I am producing a web service which will allow any third party "device" to communicate with it. Each device has a reasonably unusual string to identify itself and uses the web service to store data against this id. However, this allows someone who wishes to game the service to scan through and guess device ids and store malicious data against them.

The device itself using this web service is relatively "dumb" and doesn't offer a suitable interface for data entry, so a password or any form of entry on the client is not available.

As this web service is open for anyone who wishes to produce a device of this nature to use, I can't increase security with the use a private key as this would be publicly defined in a specification. Also due to the simplistic nature of the device and it's IP/HTTP stack, HTTPS is unsuitable for this implementation.

To the best of my knowledge I can't see a way of using a privately shared key in this operation. To this extent, I believe it be impossible to secure a system of this nature, but I am wondering if some other methods which I've yet to find may help me secure this system somewhat?

Is there a reason you can't use a public/private key pair?

You could publish the server's public key with the specification, and require each device to generate a random public/private key pair for itself. The device could encrypt its public key with the server's public key and send it to the server. The server could use its private key to decrypt the device's public key, and then assume that nobody else could decrypt any message that the server encrypts using that public key. The server therefore registers that public key as the device's ID.

If you set up some kind of session, the server can retain the device's public key associated with that session. If not, some defined portion of any message sent from the device to the server must include the device's public key encrypted this way, so that the server can know which device sent the message.

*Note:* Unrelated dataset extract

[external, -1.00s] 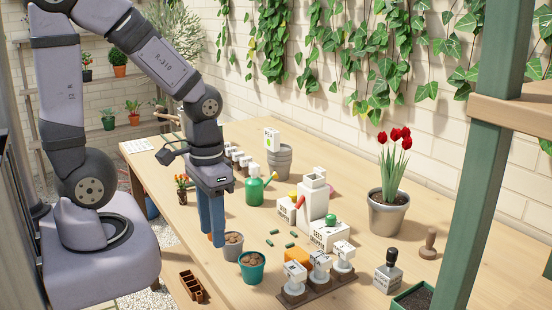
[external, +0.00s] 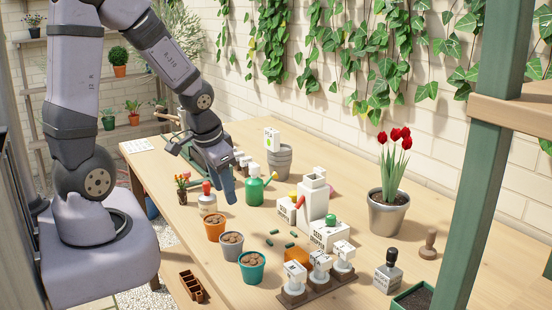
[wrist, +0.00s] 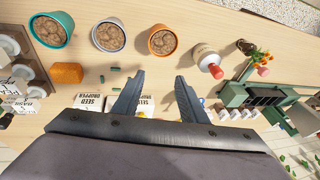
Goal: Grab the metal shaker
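No thing is clearly marked as the metal shaker. A pale labelled can with a red top (external: 208,204) stands upright beside the orange pot and may be it. In the wrist view the can (wrist: 206,59) lies beyond my right finger, apart from it. A grey labelled block with a black knob (external: 388,279) stands at the front right. My gripper (external: 230,199) is above the table, behind and right of the can. In the wrist view my gripper (wrist: 159,76) is open, with nothing between its fingers.
Orange (external: 215,228), grey (external: 231,246) and teal (external: 251,267) pots with brown contents stand in a row. A green watering can (external: 254,192) is close to my gripper. White seed dropper boxes (external: 328,236) stand to the right.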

Any message sent to the server will be encrypted with both the client's private key (so the server knows this device sent it) and the server's public key (so only the server can read it). Messages sent to the device will be encrypted with the server's private key (so the client knows the server sent it) and the client's public key (so only the client can read it). Only you know your private key, and only they know their private key, so everything's secure as long as you (and they) use good seeding and encryption algorithms.

Does that make sense?

You could try some simple challenge-response system, where the server sends a random string of bytes to the device. The device uses some known ID (ideally not the public one) and some hash like algorithm to produce a response.

This will only protect you from people without access to your devices, though.

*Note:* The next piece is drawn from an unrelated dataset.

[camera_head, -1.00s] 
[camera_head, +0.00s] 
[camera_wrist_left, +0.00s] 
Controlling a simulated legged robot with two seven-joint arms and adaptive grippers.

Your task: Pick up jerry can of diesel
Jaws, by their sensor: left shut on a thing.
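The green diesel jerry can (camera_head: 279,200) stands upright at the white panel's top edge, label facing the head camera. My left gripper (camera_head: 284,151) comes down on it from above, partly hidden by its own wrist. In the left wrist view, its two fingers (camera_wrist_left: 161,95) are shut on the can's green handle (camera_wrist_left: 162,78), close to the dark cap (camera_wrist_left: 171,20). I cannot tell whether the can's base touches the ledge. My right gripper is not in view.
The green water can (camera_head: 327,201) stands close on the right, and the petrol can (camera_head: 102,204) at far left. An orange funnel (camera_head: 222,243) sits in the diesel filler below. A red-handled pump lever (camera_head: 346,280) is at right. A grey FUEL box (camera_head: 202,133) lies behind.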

If "guessing" device IDs is your only concern, make the device IDs unguessable? For instance, use the result of HMAC-SHA256 with a vendor-private key and serial number as the payload. Not even you would need a copy of the vendor's key.

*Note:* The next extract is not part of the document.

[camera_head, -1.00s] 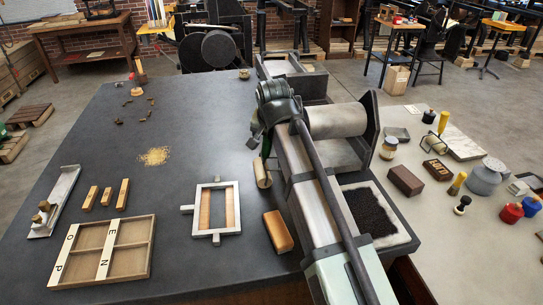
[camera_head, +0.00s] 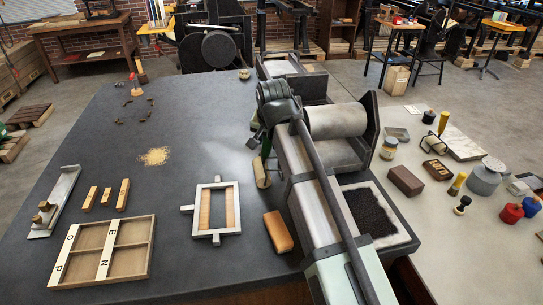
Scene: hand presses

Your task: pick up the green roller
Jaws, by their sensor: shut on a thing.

That wouldn't be terribly useful though, as the device's network connection is probably sniffable thus its ID could be trivially captured over the wire. A secret key element must be present on the device, therefore. But this is where I get slightly confused - your concern over using a shared private key seems to be logistical, rather than whether the device can actually support it (implying that it does have some crypto) - yet you can't use HTTPS? What kind of limitations does the device have (memory/CPU/storage)?

Two things come to mind.

First, use a non-guessable device id. Something as simple as a base64 encoded guid would work.

Second you should require that the data being passed to your web service is encrypted using a public key. Your private key would then be required to decrypt the data.

This would ensure that even if they have a listener watching the data come across, they wouldn't be able to grab a different device id. Also, with a non-guessable ID they wouldn't be able to affect other device accounts.